Во время двух отлучек Александра II из столицы в 1857 г. он был членом Комиссии, учрежденной "для единообразного и безостановочного отправления дел, на усмотрение его императорского величества поступающих", за что дважды удостоился монаршей признательности. Под конец жизни здоровье бывшего начальника Третьего отделения значительно ухудшилось, и, как отмечает граф В. А. Соллогуб, "в старости ум его ослабел, память ему изменила, и он находился в состоянии, близком к помешательству; тем не менее все относились к нему с большим почтением, и проживавшие в провинции его бывшие знакомые или подчиненные считали, бывая в Петербурге, своею обязанностью его посетить". Будучи не в силах продолжать службу, А. Ф. Орлов в конце 1859 г. оставляет Комитет финансов, а 8 января 1861 г. испросил увольнение от всех своих прочих должностей. В отставке он прожил всего четыре месяца и скончался в Петербурге, будучи похоронен в Благовещенской церкви своего любимого лейб-гвардии Конного полка. Его женой была Ольга Александровна Жеребцова, дочь сенатора и тайного советника А. А. Жеребцова, родившая ему дочь Анну, умершую в младенчестве, и сына Николая (1827-1885), дослужившегося до званий генерал-адъютанта и генерала от кавалерии и бывшего русским послом в Париже (1871-1884) и Берлине (1884-1885).
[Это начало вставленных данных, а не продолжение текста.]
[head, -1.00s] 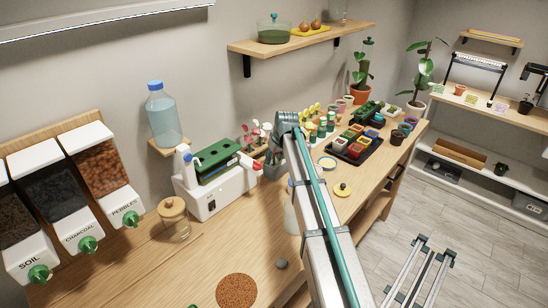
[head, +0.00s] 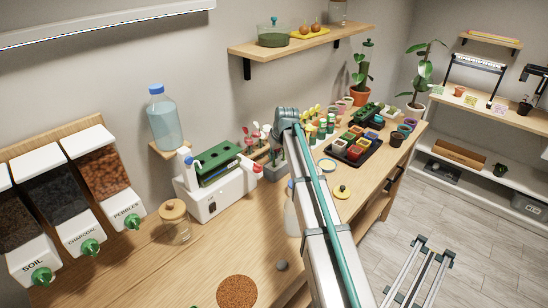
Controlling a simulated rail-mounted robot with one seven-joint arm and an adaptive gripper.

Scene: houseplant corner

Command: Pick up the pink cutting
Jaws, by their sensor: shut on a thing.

Правой рукой первых двух руководителей Третьего отделения был Леонтий Васильевич Дубельт (16 сентября 1792 г. - 27 января 1862 г.). Что касается происхождения начальника штаба Отдельного корпуса жандармов, то сам Л. В. Дубельт любил рассказывать, что мать его была принцессой испанского королевского дома Медина-Челли, которую отец похитил и привез в Россию, в то время как недоброжелатели считали его сыном латышских крестьян. Истина, судя по всему, лежит где-то посередине, и будущее светило политического сыска происходило из лифляндского дворянского рода, известного в Прибалтике с начала XVIII в. Получив домашнее образование, Л. В. Дубельт в 1801- 1807 гг. продолжил учебу в Горном кадетском корпусе, а по его окончании поступил на службу в Псковский пехотный полк в должности прапорщика. В течение последующих семи лет он участвует во всех войнах с Наполеоном: русско-французской войне 1806-1807 гг., Отечественной войне 1812 г. (во время Бородинского сражения был ранен в ногу), а также заграничных походах русской армии в 1813-1814 гг. Во время последних Л. В. Дубельт состоял адъютантом при генералах Д. С. Дохтурове и Н. Н. Раевском, благодаря чему оказался близок к декабристским кругам. Служебная карьера также складывалась неплохо: в сентябре 1817 г. он дослужился до чина подполковника, с 1821 г. был дежурным штаб-офицером 4-го пехотного корпуса, а на следующий год стал полковником и получил под начало Старооскольский пехотный полк.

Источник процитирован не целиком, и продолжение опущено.